Grzegorz Lindenberg
Ten miły syryjski chłopiec ze zdjęcia nie poderżnął nikomu gardła, ani nie wysadził się w powietrze. Przeciwnie, 15 sierpnia zacznie studiować medycynę w Szwecji.
Gabriel Shamoun jest uchodźcą, który może stanowić wzór integracji. Ma dwadzieścia lat, niecałe dwa lata temu przybył z Syrii wraz z rodzicami i bratem.
W Syrii Gabriel skończył szkołę średnią. Rodzice – matka stomatolog, ojciec okulista – bardzo zachęcali go do nauki. Są z Al-Kamiszli, miasta w północnej części kraju, kontrolowanej przez Kurdów. „Najgorsze były codzienne, wielogodzinne wyłączenia elektryczności, nie mogłem czytać. Strasznie się martwiłem, że nie skończę szkoły z najlepszymi ocenami, bo wtedy nie miałbym szans na studiowanie medycyny.

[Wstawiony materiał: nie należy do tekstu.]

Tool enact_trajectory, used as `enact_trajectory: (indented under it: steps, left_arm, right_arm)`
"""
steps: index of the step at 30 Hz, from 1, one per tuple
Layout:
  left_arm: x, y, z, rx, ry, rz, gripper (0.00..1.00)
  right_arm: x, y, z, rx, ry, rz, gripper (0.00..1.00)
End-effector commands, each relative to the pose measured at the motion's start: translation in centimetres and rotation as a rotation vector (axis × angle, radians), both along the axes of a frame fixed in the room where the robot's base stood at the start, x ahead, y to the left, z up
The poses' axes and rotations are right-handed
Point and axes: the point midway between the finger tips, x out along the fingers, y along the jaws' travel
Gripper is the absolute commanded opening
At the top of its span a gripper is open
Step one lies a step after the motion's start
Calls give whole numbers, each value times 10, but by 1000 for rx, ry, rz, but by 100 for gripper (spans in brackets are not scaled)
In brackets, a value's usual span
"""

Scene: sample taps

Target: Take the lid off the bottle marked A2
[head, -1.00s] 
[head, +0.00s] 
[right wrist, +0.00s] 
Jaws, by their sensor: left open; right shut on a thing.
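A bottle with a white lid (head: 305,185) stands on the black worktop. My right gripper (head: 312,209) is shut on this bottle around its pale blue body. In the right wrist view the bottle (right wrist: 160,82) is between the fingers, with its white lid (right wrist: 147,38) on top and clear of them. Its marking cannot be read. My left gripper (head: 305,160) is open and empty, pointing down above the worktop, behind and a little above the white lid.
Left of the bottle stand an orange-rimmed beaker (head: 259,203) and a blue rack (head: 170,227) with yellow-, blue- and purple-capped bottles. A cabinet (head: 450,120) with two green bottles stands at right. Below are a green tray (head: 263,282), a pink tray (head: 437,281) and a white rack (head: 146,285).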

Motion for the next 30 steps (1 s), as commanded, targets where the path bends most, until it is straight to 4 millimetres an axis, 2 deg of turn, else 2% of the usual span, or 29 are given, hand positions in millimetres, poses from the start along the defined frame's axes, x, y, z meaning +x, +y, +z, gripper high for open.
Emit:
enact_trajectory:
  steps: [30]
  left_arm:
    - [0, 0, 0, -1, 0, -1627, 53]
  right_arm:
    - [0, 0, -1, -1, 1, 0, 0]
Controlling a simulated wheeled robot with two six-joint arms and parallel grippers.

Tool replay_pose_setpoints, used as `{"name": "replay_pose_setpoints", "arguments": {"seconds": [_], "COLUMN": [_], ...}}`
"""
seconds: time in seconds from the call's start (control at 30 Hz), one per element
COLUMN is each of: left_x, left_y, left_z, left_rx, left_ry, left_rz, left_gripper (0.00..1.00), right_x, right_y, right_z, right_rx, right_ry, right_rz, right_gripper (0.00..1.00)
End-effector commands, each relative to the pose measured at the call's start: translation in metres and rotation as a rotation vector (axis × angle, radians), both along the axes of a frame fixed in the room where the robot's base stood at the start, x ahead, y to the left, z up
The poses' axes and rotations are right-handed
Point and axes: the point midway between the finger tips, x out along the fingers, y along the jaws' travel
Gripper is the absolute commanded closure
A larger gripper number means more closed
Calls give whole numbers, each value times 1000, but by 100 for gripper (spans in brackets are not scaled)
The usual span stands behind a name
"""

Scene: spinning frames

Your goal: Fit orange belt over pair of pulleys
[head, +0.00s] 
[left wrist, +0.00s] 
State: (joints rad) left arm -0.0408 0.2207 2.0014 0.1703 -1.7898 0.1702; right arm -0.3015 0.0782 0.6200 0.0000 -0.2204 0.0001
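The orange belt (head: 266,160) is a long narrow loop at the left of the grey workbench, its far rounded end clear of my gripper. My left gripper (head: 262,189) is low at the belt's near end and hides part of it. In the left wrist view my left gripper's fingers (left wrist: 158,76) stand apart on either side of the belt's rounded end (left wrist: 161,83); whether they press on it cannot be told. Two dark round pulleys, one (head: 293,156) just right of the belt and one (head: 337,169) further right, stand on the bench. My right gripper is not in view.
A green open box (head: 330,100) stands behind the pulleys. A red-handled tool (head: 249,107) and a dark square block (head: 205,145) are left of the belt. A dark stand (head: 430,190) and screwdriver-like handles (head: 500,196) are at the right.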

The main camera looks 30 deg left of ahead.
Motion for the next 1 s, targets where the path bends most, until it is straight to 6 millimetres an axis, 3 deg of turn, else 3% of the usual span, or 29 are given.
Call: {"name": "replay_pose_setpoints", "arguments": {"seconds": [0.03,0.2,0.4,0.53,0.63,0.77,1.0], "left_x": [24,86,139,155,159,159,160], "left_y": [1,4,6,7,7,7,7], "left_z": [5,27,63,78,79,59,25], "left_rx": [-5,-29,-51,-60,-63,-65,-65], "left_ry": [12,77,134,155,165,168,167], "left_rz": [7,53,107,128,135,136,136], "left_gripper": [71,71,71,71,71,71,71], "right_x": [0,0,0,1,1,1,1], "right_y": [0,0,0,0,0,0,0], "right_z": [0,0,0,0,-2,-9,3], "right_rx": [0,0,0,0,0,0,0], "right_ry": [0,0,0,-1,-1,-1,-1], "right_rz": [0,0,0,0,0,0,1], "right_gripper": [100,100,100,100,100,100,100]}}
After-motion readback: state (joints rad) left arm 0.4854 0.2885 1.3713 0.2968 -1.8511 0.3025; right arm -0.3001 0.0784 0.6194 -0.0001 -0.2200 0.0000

Dlatego codziennie wstawałem o 5 rano, żeby móc czytać aż do zachodu słońca” – opowiada Gabriel.
Skończył szkołę średnią z najlepszymi ocenami, a we wrześniu 2014 jego rodzinie udało się wyjechać do Szwecji.

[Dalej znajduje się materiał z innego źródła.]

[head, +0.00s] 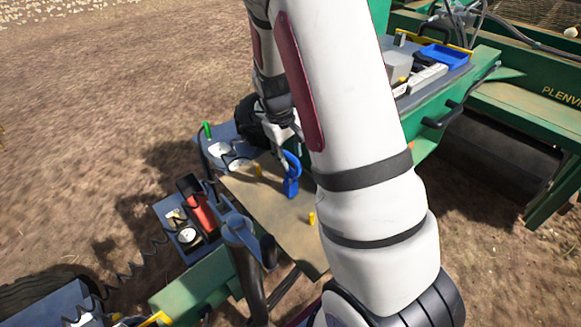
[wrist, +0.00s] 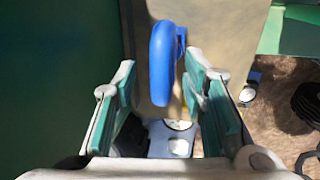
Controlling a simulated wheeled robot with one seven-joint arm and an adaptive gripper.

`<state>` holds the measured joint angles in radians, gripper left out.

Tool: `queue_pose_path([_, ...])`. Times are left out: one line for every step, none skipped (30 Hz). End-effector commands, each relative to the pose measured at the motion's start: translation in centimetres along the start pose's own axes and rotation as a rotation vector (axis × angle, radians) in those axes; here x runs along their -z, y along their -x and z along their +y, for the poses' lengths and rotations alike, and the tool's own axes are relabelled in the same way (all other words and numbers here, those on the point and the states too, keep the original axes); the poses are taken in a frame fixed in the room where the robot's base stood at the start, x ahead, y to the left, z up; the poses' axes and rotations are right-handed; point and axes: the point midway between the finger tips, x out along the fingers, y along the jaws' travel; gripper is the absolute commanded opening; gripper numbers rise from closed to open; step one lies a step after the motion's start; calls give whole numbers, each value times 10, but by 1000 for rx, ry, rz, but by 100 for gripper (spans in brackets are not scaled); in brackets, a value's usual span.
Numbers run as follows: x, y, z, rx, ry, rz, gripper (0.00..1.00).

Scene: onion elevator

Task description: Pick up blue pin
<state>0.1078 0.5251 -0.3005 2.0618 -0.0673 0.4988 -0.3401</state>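The blue pin (head: 291,184) has a ring-shaped handle and stands on a tan panel (head: 262,205) in the head view, partly hidden by my arm. In the wrist view, the blue pin (wrist: 163,65) shows its ring edge-on, at the gap between the fingertips. My gripper (wrist: 160,75) is open, with one green-padded finger on each side of the ring. Clear space shows between the ring and the left finger; the ring is nearer the right finger. In the head view, my gripper (head: 284,142) is just above the pin and partly hidden by my arm.
Small yellow pegs (head: 311,218) stand on the panel. A green-topped handle (head: 207,130) and round gauges are behind it. A red cylinder (head: 200,212) and a hooked grey lever (head: 240,232) stand at the front left. A blue tray (head: 444,56) lies on the green machine at upper right.

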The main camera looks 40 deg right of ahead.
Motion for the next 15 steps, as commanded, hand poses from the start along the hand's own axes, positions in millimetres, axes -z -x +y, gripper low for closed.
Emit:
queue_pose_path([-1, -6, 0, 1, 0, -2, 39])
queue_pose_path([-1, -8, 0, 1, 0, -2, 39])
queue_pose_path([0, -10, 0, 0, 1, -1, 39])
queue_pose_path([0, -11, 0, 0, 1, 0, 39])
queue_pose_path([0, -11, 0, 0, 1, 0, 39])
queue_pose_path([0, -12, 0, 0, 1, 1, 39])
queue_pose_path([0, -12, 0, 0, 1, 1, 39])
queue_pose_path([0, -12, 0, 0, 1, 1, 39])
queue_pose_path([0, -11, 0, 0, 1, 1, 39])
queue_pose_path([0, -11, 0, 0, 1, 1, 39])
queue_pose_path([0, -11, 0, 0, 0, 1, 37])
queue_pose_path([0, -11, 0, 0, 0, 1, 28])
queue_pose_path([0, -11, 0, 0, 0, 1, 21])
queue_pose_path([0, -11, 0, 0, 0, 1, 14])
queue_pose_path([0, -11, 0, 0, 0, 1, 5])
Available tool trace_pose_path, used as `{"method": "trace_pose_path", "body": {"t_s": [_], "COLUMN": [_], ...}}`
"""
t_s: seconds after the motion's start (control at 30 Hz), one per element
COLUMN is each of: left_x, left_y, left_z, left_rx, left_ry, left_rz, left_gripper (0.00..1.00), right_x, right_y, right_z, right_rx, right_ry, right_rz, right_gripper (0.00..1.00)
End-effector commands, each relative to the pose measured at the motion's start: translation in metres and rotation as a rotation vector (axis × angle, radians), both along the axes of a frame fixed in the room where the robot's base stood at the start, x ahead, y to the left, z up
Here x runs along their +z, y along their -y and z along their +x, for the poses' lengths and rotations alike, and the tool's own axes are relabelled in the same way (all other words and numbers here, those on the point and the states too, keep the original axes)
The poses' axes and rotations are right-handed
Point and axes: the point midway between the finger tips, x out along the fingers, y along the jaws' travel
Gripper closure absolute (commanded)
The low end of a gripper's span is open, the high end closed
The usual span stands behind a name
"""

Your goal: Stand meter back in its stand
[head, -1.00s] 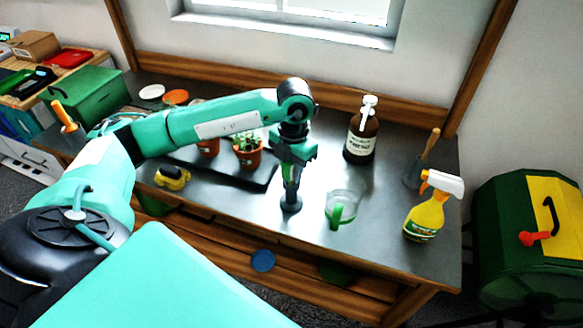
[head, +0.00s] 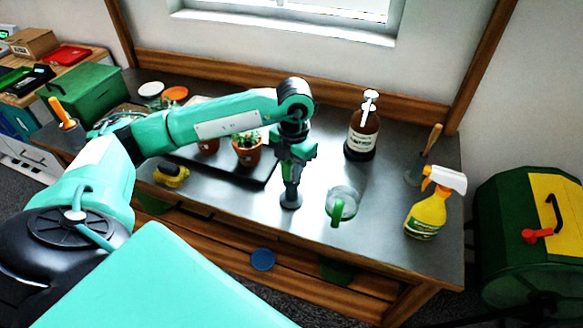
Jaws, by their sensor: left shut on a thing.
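My left gripper (head: 294,158) points down over the middle of the table and is shut on the meter (head: 291,174), a slim greenish and dark piece, mostly hidden by the fingers. Directly below is the stand (head: 291,201), a small dark round holder upright on the table. The meter's lower end lines up with the stand's top; I cannot tell how deep it sits in it. My right gripper is not in view.
A clear jug with a green handle (head: 337,215) stands just right of the stand. A brown bottle (head: 363,135), yellow spray bottle (head: 428,212) and potted plants on a dark tray (head: 262,182) are around it. A yellow-black item (head: 171,174) lies left. The table (head: 385,245) is bare at front right.

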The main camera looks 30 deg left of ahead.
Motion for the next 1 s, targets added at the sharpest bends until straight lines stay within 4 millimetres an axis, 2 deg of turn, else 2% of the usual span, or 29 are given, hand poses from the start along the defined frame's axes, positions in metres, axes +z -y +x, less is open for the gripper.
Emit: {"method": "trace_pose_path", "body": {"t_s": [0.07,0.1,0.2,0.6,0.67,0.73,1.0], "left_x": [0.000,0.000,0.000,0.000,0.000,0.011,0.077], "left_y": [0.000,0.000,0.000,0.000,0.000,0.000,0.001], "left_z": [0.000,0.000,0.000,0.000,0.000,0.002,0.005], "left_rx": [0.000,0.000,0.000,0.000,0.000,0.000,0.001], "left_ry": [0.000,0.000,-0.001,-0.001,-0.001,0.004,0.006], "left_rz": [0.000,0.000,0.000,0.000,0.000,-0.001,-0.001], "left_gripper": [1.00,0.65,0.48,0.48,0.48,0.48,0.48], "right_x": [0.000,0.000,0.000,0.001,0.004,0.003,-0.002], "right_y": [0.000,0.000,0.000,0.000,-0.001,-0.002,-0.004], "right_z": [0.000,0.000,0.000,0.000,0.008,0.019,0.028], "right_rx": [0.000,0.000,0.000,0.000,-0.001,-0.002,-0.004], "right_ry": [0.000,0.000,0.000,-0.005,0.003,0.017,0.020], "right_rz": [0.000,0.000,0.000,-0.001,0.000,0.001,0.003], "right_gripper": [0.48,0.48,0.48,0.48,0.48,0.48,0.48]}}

W Szwecji powiedziano mu, że bez decyzji o azylu – co może zająć rok – nie może iść do szkoły. Żeby nie tracić czasu, sam zaczął się uczyć szwedzkiego. Kupił podręczniki do gramatyki i czytał klasycznych szwedzkich autorów, głównie Augusta Strindberga. „Czasem jedno zdanie zajmowało mi dzień, żeby je zrozumieć i zapamiętać, a strona tydzień” – wspomina.
Niestety, okazało się, że ludzie nie rozumieli, kiedy mówił do nich w klasycznym szwedzkim, więc zaczął czytać literaturę bardziej współczesną, na przykład „Kod Leonarda daVinci”, który już wcześniej czytał w Syrii. „Mój dzień składał się z czytania, jedzenia i spania” – mówi. Kiedy po roku,we wrześniu 2014 rodzina dostała azyl, Gabriel czytał już szwedzkie książki w tempie jedna na dzień.

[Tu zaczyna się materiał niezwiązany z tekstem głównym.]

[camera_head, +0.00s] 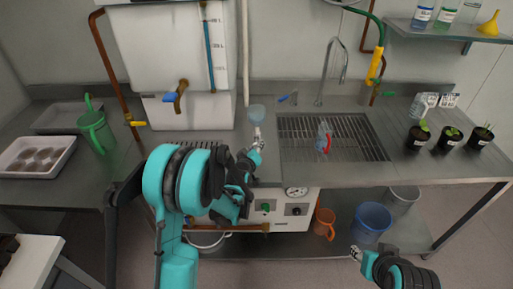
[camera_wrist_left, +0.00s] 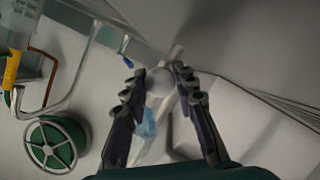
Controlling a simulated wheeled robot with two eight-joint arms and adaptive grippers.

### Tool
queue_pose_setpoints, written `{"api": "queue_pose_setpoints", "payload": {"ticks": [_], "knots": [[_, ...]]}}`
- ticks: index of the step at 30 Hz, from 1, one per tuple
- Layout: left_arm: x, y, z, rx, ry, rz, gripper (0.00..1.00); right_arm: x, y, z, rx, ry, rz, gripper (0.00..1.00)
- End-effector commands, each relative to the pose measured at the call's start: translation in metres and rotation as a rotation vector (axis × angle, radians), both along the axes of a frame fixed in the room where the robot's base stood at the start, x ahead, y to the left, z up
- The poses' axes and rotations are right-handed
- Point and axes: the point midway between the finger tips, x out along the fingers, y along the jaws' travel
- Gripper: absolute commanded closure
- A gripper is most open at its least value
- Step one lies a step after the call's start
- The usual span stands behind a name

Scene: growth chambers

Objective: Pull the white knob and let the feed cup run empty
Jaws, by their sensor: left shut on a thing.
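The white knob (camera_wrist_left: 158,82) is a pale ball between the fingertips of my left gripper (camera_wrist_left: 156,78) in the left wrist view. My left gripper (camera_head: 257,138) is shut on it above the counter's front part in the head view, where the fingers hide the knob. A small pale blue translucent cup (camera_head: 257,114), perhaps the feed cup, shows just beyond the fingertips; its contents cannot be made out. A pale blue piece (camera_wrist_left: 147,124) also shows between the fingers in the wrist view. My right gripper (camera_head: 356,254) is low at the right, apart from everything; its fingers are too small to read.
A white tank (camera_head: 160,50) with a blue-handled tap (camera_head: 175,97) stands behind on the left. A sink grate (camera_head: 350,145) with a spray bottle (camera_head: 324,136) lies to the right. Potted seedlings (camera_head: 450,138) stand at the far right. A blue bucket (camera_head: 372,220) is below.

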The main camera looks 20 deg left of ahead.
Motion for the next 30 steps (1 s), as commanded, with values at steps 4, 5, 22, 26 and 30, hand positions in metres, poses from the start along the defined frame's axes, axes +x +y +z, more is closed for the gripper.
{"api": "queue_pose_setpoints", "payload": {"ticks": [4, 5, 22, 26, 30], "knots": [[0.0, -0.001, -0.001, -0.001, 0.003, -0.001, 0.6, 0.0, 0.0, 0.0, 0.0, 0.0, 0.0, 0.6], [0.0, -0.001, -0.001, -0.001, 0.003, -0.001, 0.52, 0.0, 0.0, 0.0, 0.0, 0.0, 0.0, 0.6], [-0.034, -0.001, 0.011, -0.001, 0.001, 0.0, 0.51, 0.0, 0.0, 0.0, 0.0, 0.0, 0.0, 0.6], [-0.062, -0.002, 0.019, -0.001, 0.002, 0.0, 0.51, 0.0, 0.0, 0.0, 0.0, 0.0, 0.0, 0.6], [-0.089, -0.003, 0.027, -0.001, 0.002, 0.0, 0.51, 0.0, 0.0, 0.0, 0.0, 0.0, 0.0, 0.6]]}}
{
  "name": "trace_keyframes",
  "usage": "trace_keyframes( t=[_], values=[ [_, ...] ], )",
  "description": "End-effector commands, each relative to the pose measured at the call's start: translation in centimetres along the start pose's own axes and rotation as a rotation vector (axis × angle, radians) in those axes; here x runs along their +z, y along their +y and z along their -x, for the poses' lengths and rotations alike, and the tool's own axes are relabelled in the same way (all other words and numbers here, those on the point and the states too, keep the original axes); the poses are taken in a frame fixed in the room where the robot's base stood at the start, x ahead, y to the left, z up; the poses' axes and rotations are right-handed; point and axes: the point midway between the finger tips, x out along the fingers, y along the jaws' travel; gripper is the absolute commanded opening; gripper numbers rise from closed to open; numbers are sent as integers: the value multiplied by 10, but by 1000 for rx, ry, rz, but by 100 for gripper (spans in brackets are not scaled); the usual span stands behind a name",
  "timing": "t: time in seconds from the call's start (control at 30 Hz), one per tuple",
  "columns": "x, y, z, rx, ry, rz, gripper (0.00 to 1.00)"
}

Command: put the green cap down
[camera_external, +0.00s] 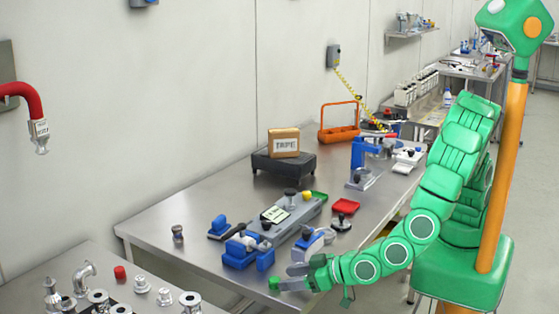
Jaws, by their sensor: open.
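A small green piece, which looks like the green cap (274,284), is at the front edge of the steel table (205,262). It is right at the tip of the lower grey finger of my gripper (285,277). My gripper reaches in low from the right, and its two grey fingers are apart. I cannot tell whether the cap touches a finger or rests fully on the table top.
A grey fixture with blue clamps (243,250) stands just behind my gripper. Metal fittings and a red cap (119,272) are on the left bench.

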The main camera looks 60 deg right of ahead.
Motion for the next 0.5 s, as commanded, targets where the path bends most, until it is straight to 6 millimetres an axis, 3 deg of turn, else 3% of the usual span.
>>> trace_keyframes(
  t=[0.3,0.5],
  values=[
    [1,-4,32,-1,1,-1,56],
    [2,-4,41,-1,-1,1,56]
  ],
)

Natychmiast po decyzji o azylu pobiegł do miejscowego centrum edukacji dorosłych, żeby dowiedzieć się o uznanie syryjskiego dyplomu i sposób dostania się na studia – był zdeterminowany, żeby w następnym roku je zacząć, nie tracić więcej czasu.
Na spotkanie z doradcą czekał trzy miesiące.
Na szczęście doradca okazał się bardzo pomocny, pomógł w przygotowaniu podania na studia i załatwieniu papierów. a nauczyciele z centrum pomogli w przygotowaniu się do egzaminów.
Egzaminy zdał znakomicie. Kiedy przyszedł list z uczelni, ze zdenerwowania poprosił brata, żeby mu go otworzył i przeczytał. Nie miał się czego obawiać – na uniwersytet w Linkoping dostał się bez problemu. Dziś ma trochę pretensji do siebie: „Gdybym się bardziej przykładał, to może dostałbym się na medycynę w Sztokholmie”.
Nie minęły jeszcze dwa lata od jego przyjazdu do Szwecji, a już mówi płynnie po szwedzku i będzie studiował na jednej z najlepszych uczelni w kraju. Za kilka lat zostanie, tak jak o tym marzył, okulistą i będzie leczył Szwedów.
Jego historię opisały wielkie szwedzkie gazety, jest znany w całym kraju.
Gabriel ma tylko jedną wadę. Nie bardzo może być wzorem do naśladowania dla dziesiątków tysięcy muzułmańskich imigrantów w Szwecji.
Nie jest muzułmaninem.
O tym szwedzkie gazety nie wspomniały.